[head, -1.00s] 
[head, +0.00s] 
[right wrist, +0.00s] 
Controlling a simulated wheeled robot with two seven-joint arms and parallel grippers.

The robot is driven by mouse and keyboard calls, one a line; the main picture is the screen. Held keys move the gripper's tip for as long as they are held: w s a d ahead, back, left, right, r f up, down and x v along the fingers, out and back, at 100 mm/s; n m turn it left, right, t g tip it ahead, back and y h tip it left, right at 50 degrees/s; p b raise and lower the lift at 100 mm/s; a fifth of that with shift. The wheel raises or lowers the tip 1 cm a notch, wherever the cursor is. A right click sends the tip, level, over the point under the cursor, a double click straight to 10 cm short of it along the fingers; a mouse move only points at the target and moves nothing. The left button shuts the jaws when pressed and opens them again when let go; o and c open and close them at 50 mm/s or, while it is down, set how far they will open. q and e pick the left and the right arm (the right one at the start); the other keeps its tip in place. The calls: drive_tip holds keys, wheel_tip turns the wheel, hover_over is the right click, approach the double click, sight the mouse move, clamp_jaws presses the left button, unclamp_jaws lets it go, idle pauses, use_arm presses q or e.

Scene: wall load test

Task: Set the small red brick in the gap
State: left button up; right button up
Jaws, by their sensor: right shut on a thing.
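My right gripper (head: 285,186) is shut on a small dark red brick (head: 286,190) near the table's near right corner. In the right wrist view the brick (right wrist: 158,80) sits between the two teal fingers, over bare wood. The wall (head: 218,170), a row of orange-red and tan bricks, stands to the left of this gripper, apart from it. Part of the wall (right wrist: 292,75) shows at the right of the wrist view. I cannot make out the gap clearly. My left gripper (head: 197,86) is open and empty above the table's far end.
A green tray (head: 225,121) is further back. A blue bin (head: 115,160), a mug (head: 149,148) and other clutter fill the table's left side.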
────
▶ **Task prompt**
Produce the lines from the top of the listing through the "Controlling a simulated" line exactly as they appear, with no additional output.

▶ **Answer for the task**
[head, -1.00s] 
[head, +0.00s] 
[right wrist, +0.00s] 
Controlling a simulated wheeled robot with two seven-joint arms and parallel grippers.

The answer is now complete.